* **Source material**:

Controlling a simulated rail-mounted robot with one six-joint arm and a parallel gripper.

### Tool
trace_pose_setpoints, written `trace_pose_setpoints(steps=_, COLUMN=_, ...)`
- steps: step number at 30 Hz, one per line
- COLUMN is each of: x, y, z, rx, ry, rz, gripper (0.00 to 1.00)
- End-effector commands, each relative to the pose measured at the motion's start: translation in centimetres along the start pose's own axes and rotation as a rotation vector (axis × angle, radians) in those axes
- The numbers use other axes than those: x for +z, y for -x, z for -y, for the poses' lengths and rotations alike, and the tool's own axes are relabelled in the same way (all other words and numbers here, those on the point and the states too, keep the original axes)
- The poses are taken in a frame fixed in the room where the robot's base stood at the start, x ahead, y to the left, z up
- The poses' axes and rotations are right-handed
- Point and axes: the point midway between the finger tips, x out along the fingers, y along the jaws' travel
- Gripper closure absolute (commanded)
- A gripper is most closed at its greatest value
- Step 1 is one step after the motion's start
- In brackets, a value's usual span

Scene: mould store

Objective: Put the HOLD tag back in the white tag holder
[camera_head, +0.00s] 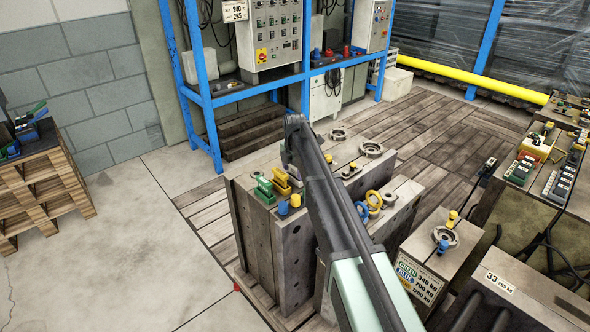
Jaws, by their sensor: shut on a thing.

* **What is needed**:
Drop the images and repeat the data exactly.

* **The completed task**:
Controlling a simulated rail-mounted robot with one six-joint arm and a parallel gripper.

### Tool
trace_pose_setpoints, written `trace_pose_setpoints(steps=_, COLUMN=_, ...)`
- steps: step number at 30 Hz, one per line
- COLUMN is each of: x, y, z, rx, ry, rz, gripper (0.00 to 1.00)
- End-effector commands, each relative to the pose measured at the motion's start: translation in centimetres along the start pose's own axes and rotation as a rotation vector (axis × angle, radians) in those axes
- The numbers use other axes than those: x for +z, y for -x, z for -y, for the poses' lengths and rotations alike, and the tool's own axes are relabelled in the same way (all other words and numbers here, those on the point and the states too, keep the original axes)
- The poses are taken in a frame fixed in the room where the robot's base stood at the start, x ahead, y to the left, z up
- The poses' axes and rotations are right-handed
- Point and axes: the point midway between the finger tips, x out along the fingers, y along the jaws' travel
- Gripper closure absolute (commanded)
- A gripper is most closed at its greatest value
- Step 1 is one step after the motion's start
- In brackets, a value's usual span

Scene: mould store

Objective: Put the HOLD tag back in the white tag holder
[camera_head, +0.00s] 
Jaws, by their sensor: shut on a thing.

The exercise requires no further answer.